Credit card issuer American Express Company (NYSE:AXP) late Wednesday posted blowout Q3 earnings results, with profits coming in much higher than even the most optimistic estimates.
The New York City-based company reported adjusted Q3 EPS of $1.24 per share, which was much better than Wall Street’s expectations of $0.96. Revenue fell 5.1% from last year, however, to $7.77 billion, but still beat estimates for $7.71 billion.
Consolidated expenses were $5.5 billion in the latest period, down 3% from $5.7 billion last year.
Looking ahead, AXP now expects adjusted full-year earnings of $5.90 to $6.00 per share, up from a prior outlook of $5.40 to $5.70.
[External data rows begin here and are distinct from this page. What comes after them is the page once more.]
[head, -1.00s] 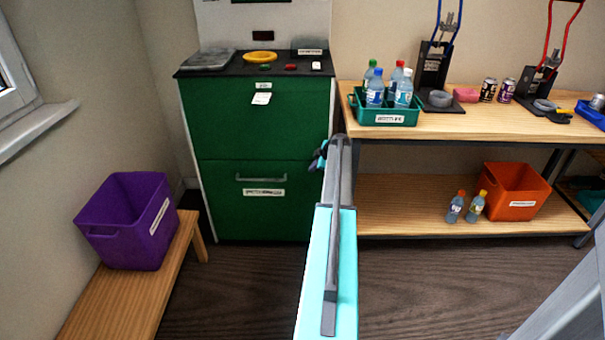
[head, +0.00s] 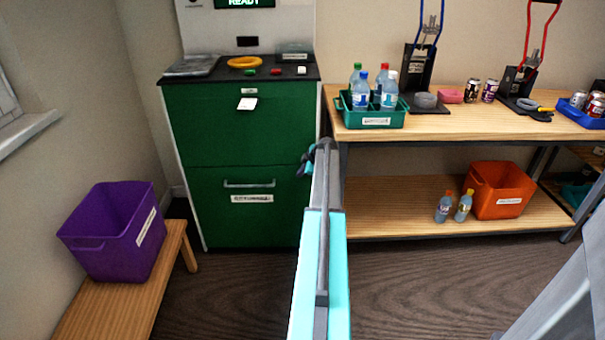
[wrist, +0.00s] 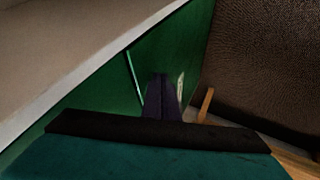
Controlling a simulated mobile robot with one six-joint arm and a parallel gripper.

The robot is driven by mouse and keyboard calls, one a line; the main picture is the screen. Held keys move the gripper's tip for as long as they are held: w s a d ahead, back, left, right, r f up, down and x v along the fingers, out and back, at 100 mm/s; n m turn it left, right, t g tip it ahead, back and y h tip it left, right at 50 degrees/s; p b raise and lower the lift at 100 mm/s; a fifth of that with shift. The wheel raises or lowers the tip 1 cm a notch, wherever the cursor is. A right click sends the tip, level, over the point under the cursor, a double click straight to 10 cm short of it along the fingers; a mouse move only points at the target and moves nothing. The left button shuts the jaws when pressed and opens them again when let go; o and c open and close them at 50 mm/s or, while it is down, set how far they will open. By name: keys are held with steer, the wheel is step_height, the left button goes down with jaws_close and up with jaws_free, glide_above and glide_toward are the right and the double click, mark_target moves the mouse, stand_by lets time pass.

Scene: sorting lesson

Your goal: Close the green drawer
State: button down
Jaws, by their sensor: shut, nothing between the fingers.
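The green drawer (head: 240,222) is the lower front of a green cabinet (head: 215,120). It has a grey bar handle and a white label. Its front looks level with the panel above, with no clear gap. In the wrist view, the green front (wrist: 100,95) fills the middle, with a thin pale line and a white label edge beside the fingers. My gripper (head: 306,160) is at the cabinet's right edge in the head view, partly behind my arm. In the wrist view its dark fingers (wrist: 162,95) are together and empty, close before the green front. Contact cannot be told.
A purple bin (head: 115,235) stands on a low wooden bench (head: 100,315) at left. At right, a wooden workbench (head: 450,125) holds a teal bottle crate (head: 375,119); an orange bin (head: 500,195) is on its lower shelf. Dark floor (head: 235,300) before the cabinet is clear.

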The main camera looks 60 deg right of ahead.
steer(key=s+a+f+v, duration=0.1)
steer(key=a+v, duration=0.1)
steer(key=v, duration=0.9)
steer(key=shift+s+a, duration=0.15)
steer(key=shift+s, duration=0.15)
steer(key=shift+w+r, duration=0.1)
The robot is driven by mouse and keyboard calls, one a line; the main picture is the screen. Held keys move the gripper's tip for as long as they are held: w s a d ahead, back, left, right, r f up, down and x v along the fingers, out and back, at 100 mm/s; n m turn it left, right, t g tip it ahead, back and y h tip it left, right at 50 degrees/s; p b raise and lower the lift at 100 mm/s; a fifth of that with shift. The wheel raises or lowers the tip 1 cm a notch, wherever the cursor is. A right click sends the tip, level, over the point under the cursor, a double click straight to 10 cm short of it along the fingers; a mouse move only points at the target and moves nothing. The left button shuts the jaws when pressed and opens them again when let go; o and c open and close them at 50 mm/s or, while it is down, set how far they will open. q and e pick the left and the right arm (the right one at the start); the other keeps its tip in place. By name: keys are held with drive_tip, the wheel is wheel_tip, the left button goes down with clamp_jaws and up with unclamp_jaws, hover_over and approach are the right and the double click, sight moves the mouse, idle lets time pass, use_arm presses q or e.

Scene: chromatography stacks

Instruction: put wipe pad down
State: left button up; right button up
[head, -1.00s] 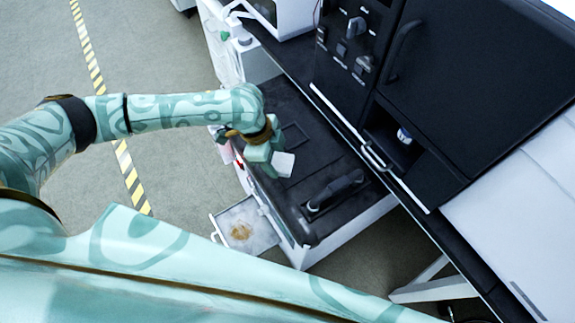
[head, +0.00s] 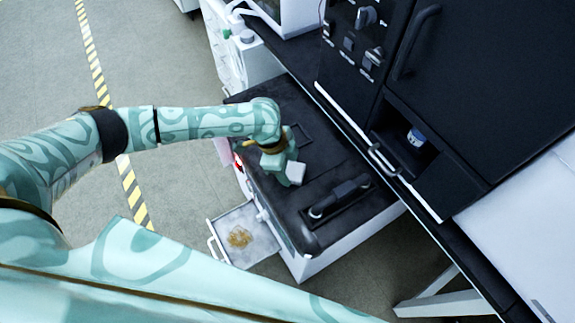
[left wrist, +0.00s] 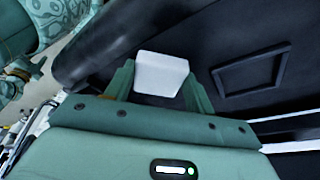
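The wipe pad (head: 295,172) is a small white block at the tip of my left gripper (head: 284,172), over the black top of the low white cabinet. In the left wrist view the pad (left wrist: 161,74) sits between the two green fingers of the gripper (left wrist: 160,82), which are closed on its sides. Whether the pad touches the black top (head: 330,160) cannot be told. A thin dark rectangular frame (left wrist: 251,73) lies on the black surface beside the pad. My right gripper is not in view.
An open drawer (head: 216,226) with a brown stain inside juts from the cabinet's front. A black handled fixture (head: 340,197) lies on the top. A tall black unit (head: 480,85) stands behind, with a small white-and-blue jar (head: 416,137) in its recess.

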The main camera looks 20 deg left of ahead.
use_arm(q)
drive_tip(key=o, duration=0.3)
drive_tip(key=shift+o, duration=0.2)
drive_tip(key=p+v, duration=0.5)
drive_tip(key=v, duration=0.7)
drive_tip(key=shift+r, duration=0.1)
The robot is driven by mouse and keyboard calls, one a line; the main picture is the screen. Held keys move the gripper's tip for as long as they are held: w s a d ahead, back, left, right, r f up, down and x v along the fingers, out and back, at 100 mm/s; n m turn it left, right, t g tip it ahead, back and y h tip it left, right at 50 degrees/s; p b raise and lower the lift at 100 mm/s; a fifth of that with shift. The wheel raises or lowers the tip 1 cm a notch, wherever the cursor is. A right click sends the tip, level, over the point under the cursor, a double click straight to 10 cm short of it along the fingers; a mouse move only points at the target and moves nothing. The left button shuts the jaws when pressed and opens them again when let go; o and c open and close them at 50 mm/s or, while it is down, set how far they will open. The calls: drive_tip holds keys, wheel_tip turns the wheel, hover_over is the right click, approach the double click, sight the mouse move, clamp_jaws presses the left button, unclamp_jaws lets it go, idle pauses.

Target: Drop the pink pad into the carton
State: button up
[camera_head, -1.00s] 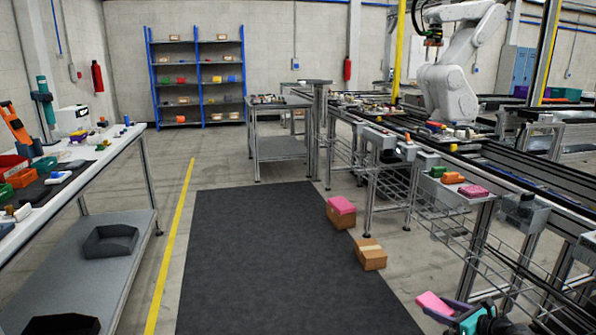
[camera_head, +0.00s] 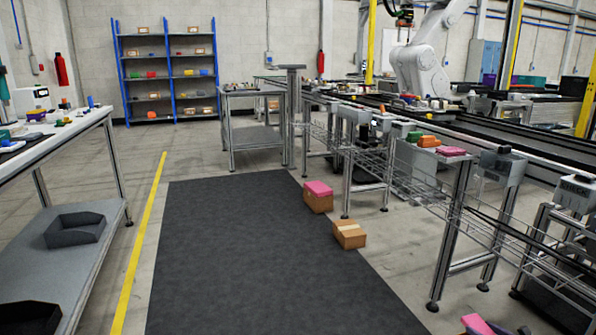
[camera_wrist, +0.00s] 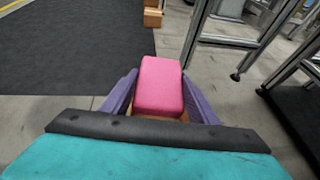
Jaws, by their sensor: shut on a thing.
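My gripper (camera_wrist: 159,80) has purple fingers and is shut on a pink pad (camera_wrist: 161,84), one finger on each side. A brown strip shows under the pad's near end; I cannot tell what it is. In the head view the held pad (camera_head: 477,323) is at the bottom edge, with most of the gripper cut off. Two brown cartons stand by the dark mat: one with pink on top (camera_head: 318,203), and a nearer one with a pale strip across its top (camera_head: 349,236). The held pad is well apart from both. Parts of cartons (camera_wrist: 153,17) show at the wrist view's top.
The dark mat (camera_head: 240,255) is clear. A conveyor line with metal legs and wire racks (camera_head: 440,185) runs along the right. Another pink piece (camera_head: 452,151) lies on it beside orange and green ones. A workbench (camera_head: 60,210) with dark bins stands left.

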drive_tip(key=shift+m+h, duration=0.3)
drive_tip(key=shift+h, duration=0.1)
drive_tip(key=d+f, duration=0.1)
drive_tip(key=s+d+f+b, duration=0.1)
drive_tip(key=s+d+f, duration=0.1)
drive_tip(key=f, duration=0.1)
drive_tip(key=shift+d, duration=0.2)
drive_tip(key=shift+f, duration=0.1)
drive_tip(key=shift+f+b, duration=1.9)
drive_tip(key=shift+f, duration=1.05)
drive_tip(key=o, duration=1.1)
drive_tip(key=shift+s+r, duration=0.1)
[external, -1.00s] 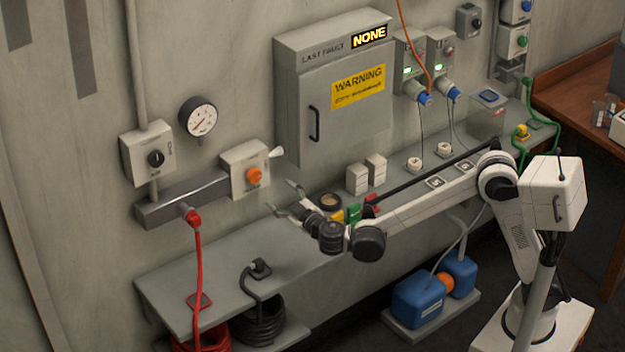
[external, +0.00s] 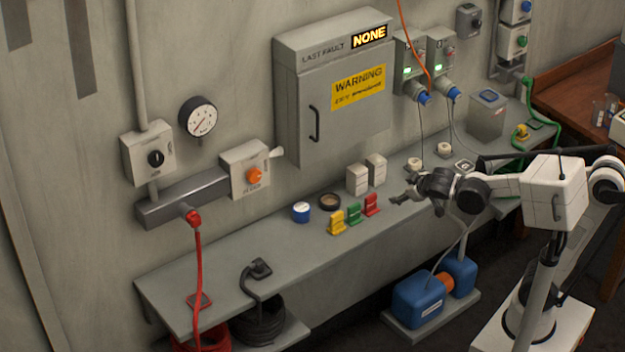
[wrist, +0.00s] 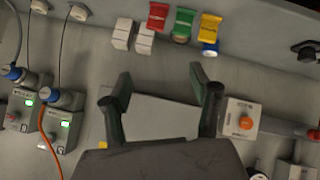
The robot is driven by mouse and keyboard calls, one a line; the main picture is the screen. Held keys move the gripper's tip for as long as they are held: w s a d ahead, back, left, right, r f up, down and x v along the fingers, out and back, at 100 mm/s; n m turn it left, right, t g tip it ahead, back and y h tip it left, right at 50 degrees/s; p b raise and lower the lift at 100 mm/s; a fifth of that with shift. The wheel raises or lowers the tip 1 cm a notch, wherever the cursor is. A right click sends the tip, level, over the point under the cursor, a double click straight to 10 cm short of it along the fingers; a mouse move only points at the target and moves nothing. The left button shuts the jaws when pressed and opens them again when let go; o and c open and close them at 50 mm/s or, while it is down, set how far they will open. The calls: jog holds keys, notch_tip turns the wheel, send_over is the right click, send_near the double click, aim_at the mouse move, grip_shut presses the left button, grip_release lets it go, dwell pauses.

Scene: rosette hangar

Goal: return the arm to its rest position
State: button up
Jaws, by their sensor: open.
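My gripper (external: 402,188) is in the external view, at the left end of my folded arm, above the right part of the grey shelf (external: 240,262). Its two dark fingers point left and are spread apart with nothing between them. In the wrist view my gripper (wrist: 160,78) also shows open and empty, with the wall cabinet behind the fingers. The arm is bent back to the right, and its white elbow lies near the right picture edge.
Yellow (external: 337,222), green (external: 354,214) and red (external: 371,205) clips, a blue-rimmed can (external: 301,212) and white blocks (external: 358,180) stand on the shelf. The warning cabinet (external: 335,90) hangs behind. Blue tanks (external: 418,298) stand below.

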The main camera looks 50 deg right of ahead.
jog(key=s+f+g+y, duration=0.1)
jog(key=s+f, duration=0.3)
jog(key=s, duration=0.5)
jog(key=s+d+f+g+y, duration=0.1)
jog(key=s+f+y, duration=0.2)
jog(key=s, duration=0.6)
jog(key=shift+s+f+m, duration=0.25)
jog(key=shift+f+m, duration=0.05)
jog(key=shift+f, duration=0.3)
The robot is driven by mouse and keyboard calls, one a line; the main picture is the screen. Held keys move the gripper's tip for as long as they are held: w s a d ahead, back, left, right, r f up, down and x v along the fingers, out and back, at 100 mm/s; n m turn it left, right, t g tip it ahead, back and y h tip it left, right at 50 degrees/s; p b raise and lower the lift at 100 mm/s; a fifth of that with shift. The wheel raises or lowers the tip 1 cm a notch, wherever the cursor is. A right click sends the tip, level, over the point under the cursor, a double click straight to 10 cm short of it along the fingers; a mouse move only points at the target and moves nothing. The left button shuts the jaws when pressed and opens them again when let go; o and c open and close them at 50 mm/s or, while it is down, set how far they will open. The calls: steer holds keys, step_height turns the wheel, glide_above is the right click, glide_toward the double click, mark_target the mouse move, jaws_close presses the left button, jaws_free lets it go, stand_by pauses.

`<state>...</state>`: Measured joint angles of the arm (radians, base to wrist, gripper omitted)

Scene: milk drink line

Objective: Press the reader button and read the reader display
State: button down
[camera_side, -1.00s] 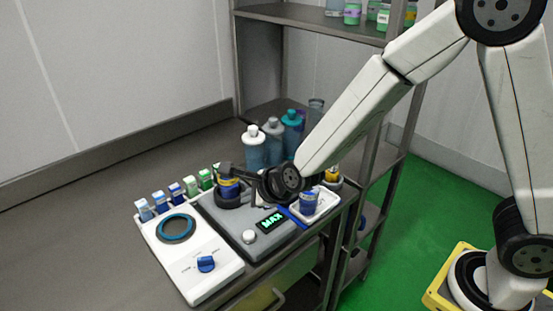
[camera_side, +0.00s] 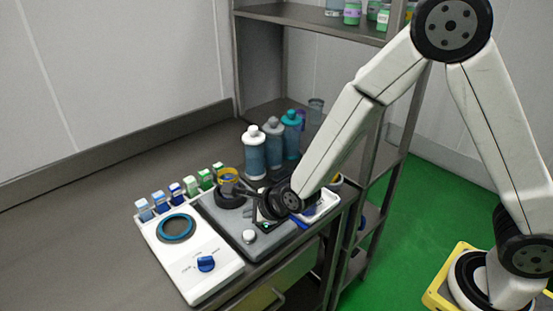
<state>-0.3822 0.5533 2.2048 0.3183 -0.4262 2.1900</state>
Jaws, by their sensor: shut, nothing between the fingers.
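The reader is a grey box (camera_side: 222,218) on the bench, with a dark round seat at its back. The pale round button (camera_side: 249,237) on its front is clear of my gripper. The display (camera_side: 266,226) is mostly hidden behind my wrist; only a little green glow shows, and I cannot read it. A yellow-rimmed cup (camera_side: 229,171) is at the seat, partly covered. My gripper (camera_side: 231,186) is shut with nothing between its fingers. It reaches left across the reader, low at the cup; I cannot tell whether it touches the cup.
A white device (camera_side: 197,264) with a blue ring and blue knob stands at the left. A row of small vials (camera_side: 175,191) stands behind it. Several bottles (camera_side: 254,152) stand behind the reader. A white tray (camera_side: 325,205) at the right is partly hidden by my arm. The left bench is clear.

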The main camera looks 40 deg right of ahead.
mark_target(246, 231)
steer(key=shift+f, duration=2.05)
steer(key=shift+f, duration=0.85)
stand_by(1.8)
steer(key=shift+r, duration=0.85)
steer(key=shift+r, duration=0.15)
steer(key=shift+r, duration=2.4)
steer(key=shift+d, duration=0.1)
The company commented via press release:
“Strong operating discipline and credit quality helped to keep us ahead of the 2016 financial outlook that we first provided at the beginning of the year,” said Kenneth I. Chenault, chairman and chief executive officer. “While reported revenues were down 5 percent, we saw underlying revenue growth of 5 percent after adjusting for the absence of Costco-related business this quarter – slightly faster than comparable second-quarter levels. Adjusted billed business was up 7 percent, adjusted loan growth remained healthy and net card fees rose 10 percent, reflecting strong performance across our premium card portfolios.
American Express shares rose $3.06 (+5.00%) to $64.31 in after-hours trading. Prior to today’s report, AXP had fallen nearly 12% year-to-date.